Data entries
--- START ---
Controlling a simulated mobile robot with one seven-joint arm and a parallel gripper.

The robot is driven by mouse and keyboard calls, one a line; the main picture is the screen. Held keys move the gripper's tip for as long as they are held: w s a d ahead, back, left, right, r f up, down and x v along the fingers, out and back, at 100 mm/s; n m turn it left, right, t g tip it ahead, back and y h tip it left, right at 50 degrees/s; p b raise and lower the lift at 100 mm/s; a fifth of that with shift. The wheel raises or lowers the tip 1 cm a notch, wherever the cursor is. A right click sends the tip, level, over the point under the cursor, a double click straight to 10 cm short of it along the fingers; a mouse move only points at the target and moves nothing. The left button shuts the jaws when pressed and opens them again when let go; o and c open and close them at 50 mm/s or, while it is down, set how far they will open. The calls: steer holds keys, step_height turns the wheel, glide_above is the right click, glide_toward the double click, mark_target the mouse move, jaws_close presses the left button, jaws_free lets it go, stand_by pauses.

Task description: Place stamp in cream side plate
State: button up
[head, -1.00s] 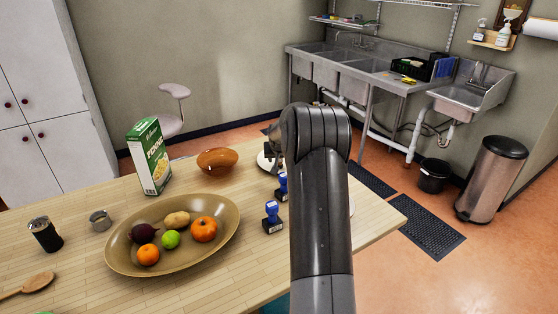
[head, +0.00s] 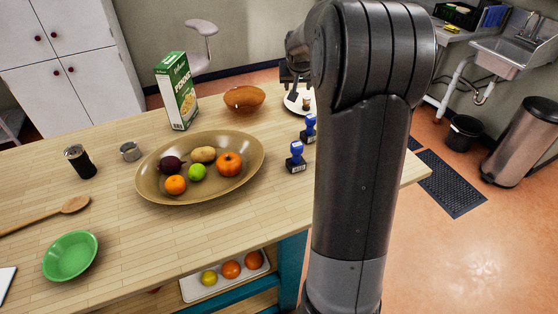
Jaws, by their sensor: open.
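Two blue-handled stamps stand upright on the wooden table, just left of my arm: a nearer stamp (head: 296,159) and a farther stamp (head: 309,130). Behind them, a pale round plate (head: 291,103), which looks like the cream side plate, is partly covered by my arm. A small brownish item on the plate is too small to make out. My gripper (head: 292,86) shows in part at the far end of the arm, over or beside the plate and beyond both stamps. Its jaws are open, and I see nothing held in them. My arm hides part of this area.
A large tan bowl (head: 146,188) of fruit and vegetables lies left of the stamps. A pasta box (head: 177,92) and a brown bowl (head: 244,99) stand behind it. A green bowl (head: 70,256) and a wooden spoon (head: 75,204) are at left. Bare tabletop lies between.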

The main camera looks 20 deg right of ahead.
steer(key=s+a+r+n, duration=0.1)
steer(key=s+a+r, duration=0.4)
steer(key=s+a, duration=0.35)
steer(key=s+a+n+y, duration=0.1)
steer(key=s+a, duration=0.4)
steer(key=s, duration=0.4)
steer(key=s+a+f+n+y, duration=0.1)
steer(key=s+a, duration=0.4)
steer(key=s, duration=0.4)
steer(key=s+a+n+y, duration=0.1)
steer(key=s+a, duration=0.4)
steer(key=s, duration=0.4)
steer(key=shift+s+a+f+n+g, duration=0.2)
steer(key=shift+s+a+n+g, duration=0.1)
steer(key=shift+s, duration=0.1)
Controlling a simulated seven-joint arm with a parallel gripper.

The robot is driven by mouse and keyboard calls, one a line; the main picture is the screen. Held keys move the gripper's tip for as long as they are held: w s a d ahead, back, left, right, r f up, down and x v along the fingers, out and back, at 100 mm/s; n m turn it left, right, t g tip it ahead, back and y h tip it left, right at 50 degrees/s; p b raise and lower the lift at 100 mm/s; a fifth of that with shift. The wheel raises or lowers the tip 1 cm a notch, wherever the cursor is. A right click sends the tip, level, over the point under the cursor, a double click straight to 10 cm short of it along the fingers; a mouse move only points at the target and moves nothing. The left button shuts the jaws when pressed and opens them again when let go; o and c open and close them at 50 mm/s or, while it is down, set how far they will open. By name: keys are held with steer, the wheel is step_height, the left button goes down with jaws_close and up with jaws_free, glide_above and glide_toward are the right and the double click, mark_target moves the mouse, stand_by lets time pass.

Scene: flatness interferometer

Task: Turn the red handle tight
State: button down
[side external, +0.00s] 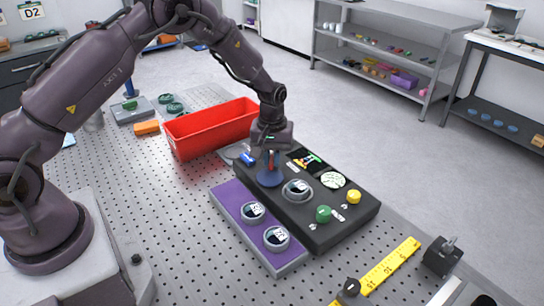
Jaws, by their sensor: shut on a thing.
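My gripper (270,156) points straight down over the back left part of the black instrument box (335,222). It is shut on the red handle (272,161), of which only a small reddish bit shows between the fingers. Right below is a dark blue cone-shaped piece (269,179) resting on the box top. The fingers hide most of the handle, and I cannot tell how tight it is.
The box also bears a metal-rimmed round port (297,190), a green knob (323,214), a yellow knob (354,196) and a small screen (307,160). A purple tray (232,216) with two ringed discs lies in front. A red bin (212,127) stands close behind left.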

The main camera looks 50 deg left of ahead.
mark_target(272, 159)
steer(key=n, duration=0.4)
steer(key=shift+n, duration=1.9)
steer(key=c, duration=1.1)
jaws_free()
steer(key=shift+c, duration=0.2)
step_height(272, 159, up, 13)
--- END ---
--- START ---
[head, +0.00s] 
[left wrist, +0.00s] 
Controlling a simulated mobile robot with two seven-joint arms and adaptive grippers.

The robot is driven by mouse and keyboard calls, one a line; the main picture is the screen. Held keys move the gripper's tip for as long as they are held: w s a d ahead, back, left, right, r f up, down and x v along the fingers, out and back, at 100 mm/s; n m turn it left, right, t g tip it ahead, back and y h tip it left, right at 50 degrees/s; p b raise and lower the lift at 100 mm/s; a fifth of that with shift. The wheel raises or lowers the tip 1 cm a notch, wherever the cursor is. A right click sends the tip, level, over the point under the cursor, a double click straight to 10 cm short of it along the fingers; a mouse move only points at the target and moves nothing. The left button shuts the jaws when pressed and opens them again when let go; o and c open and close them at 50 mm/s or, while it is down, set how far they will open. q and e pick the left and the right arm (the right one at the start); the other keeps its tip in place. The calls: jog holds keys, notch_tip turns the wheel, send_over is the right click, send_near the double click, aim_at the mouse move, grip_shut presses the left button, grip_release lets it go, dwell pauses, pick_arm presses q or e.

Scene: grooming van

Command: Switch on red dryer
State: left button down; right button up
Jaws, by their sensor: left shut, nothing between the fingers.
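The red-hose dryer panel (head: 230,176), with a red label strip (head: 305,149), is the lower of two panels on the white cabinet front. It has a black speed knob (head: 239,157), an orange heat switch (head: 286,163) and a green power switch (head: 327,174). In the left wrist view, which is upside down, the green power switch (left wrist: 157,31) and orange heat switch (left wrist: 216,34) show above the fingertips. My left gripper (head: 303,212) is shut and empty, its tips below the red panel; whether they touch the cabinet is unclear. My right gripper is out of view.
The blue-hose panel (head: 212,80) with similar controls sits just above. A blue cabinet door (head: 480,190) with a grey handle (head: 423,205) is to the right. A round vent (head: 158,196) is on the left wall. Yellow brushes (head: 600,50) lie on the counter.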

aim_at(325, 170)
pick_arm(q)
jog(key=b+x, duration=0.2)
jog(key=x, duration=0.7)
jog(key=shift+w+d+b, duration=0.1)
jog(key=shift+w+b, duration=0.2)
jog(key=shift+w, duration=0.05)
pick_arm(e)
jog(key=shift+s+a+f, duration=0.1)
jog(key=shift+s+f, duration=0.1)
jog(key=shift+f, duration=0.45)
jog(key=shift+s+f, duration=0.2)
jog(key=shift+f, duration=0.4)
--- END ---
**What the task asks**: Above are records; repeat only the lines from the line with "Task description: Place" through the line with "Controlling a simulated seven-joint", and leave pictures out.

**Written response**:
Task description: Place stamp in cream side plate
State: button up
[head, -1.00s] 
[head, +0.00s] 
Jaws, by their sensor: open.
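Two blue-handled stamps stand upright on the wooden table, just left of my arm: a nearer stamp (head: 296,159) and a farther stamp (head: 309,130). Behind them, a pale round plate (head: 291,103), which looks like the cream side plate, is partly covered by my arm. A small brownish item on the plate is too small to make out. My gripper (head: 292,86) shows in part at the far end of the arm, over or beside the plate and beyond both stamps. Its jaws are open, and I see nothing held in them. My arm hides part of this area.
A large tan bowl (head: 146,188) of fruit and vegetables lies left of the stamps. A pasta box (head: 177,92) and a brown bowl (head: 244,99) stand behind it. A green bowl (head: 70,256) and a wooden spoon (head: 75,204) are at left. Bare tabletop lies between.

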The main camera looks 20 deg right of ahead.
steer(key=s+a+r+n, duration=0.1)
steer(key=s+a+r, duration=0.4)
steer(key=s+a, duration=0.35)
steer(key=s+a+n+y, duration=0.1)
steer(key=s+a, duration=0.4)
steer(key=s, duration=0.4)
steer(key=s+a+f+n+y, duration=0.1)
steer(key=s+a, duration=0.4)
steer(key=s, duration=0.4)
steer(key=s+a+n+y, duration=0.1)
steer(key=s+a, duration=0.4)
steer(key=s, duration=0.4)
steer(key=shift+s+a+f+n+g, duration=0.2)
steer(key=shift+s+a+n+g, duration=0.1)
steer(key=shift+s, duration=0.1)
Controlling a simulated seven-joint arm with a parallel gripper.

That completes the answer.